* Start Given data *

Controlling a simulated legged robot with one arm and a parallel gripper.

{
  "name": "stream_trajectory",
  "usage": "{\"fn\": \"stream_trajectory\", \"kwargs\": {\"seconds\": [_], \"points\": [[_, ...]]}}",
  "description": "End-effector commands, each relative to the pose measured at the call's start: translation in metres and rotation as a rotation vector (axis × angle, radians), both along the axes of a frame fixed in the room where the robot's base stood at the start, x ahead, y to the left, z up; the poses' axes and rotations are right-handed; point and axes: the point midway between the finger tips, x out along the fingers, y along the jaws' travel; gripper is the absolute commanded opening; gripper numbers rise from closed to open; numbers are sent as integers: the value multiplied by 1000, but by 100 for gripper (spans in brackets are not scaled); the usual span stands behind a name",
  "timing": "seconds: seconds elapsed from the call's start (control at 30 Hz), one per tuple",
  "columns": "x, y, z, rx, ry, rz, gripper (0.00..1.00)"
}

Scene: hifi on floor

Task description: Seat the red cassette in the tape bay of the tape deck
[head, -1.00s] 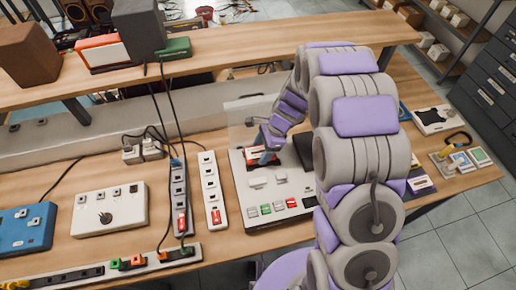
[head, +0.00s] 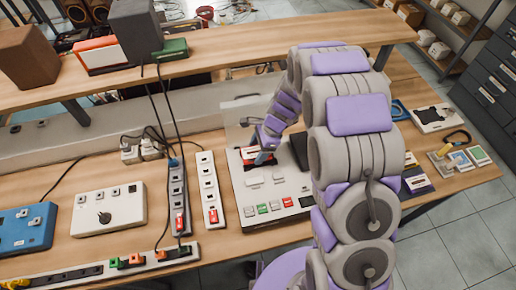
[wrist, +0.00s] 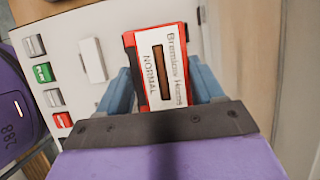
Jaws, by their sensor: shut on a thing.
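The tape deck (head: 272,212) is a light grey box on the bench, with a clear lid (head: 246,112) standing up at its back. My gripper (head: 264,150) is over the back left of the deck, shut on the red cassette (head: 250,158). In the wrist view the blue fingers of my gripper (wrist: 163,85) grip both sides of the red cassette (wrist: 183,35), whose white label faces the camera. The tape deck (wrist: 75,15) lies beneath it. The tape bay is hidden by the cassette and gripper; I cannot tell whether the cassette touches it.
Deck buttons (head: 275,206) line the front. A dark panel (head: 299,150) lies right of the cassette, partly behind my arm. Power strips (head: 210,190) and a white switch box (head: 108,211) stand left. A shelf (head: 230,50) runs behind. Cards and a carabiner (head: 458,137) lie right.

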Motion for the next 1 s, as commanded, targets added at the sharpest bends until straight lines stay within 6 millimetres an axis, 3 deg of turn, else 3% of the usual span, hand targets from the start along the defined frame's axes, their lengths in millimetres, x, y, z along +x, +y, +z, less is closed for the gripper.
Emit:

* End Given data *

> Exercise goal: Find the word "seconds" in the data and show each line that holds it.

> Solution to this problem:
  "usage": "{\"fn\": \"stream_trajectory\", \"kwargs\": {\"seconds\": [_], \"points\": [[_, ...]]}}",
  "timing": "seconds: seconds elapsed from the call's start (control at 30 Hz), one per tuple",

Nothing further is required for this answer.